Experimental and numerical studies on the heat transfer improvement of a latent heat storage unit using gradient tree-shaped fins

Abstract

To improve the thermal performance of horizontal latent heat storage (LHS) units, this study investigates two innovative LHS units using uniform and gradient tree-shaped fins. By coupling visualization experiments and three-dimensional numerical simulations, the melting/solidification behavior and thermal properties of innovative LHS units are comprehensively analyzed and compared with traditional LHS units. The results show that tree-shaped fins facilitate heat diffusion from point to area, breaking the heat transport hysteresis in traditional LHS units, thus accelerating the melting/solidification rate.

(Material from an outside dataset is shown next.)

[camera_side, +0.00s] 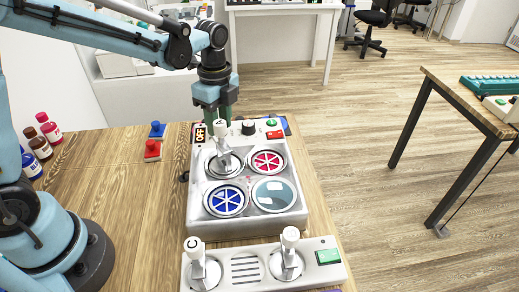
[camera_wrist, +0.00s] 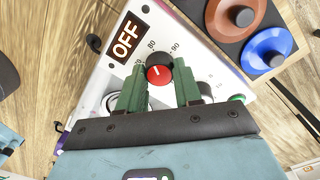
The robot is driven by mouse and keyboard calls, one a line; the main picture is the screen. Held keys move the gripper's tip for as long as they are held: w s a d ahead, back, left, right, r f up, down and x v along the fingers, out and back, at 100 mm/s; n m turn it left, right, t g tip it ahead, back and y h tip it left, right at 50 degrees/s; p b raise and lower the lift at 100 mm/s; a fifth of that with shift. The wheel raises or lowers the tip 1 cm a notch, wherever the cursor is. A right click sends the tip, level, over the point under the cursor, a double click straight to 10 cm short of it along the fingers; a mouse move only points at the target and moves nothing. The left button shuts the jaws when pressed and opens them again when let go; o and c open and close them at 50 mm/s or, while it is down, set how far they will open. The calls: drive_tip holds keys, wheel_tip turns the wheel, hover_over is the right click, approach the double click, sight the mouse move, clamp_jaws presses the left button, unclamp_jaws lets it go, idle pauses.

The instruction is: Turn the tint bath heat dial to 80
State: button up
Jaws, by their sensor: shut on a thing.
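The tint bath (camera_side: 192,205) is a silver-white unit on the wooden table, with four round wells and a control panel at its back edge. In the wrist view the heat dial (camera_wrist: 158,72) is a round knob, part red and part black, with printed marks 80 and 90 beyond it. A small pale line shows on its red part, but its exact reading is unclear. My gripper (camera_wrist: 160,82) has its green fingers shut on the dial, one on each side. In the side view my gripper (camera_side: 222,112) is over the panel; a white upright handle hides the dial.
An OFF display (camera_wrist: 126,38) is left of the dial. A black knob (camera_side: 248,127) and a red button (camera_side: 274,134) are farther right. A second unit (camera_side: 245,248) stands in front. Bottles (camera_side: 40,147) are at left.

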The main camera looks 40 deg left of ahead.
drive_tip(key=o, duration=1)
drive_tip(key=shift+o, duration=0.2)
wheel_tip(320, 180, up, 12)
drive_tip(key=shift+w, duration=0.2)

During the melting process, the gradient tree-shaped fins strengthen the heat transfer in lower parts of the LHS unit and extend the convective heat transfer duration in upper regions, promoting the synergistic strengthening of natural convection and heat conduction in the late melting stage. Compared to the uniform fin layout, the gradient tree-shaped fins effectively increase the melting rate, shortens the melting duration by 9%, and further improve the overall temperature uniformity of LHS units. However, the non-uniform transport path of gradient tree-shaped fins is not conducive to solidification heat transfer with conduction as the primary thermal regime, which increases the temperature gradient of LHS units and prolongs the solidification duration by 57.4% compared to the uniform tree-shaped fins.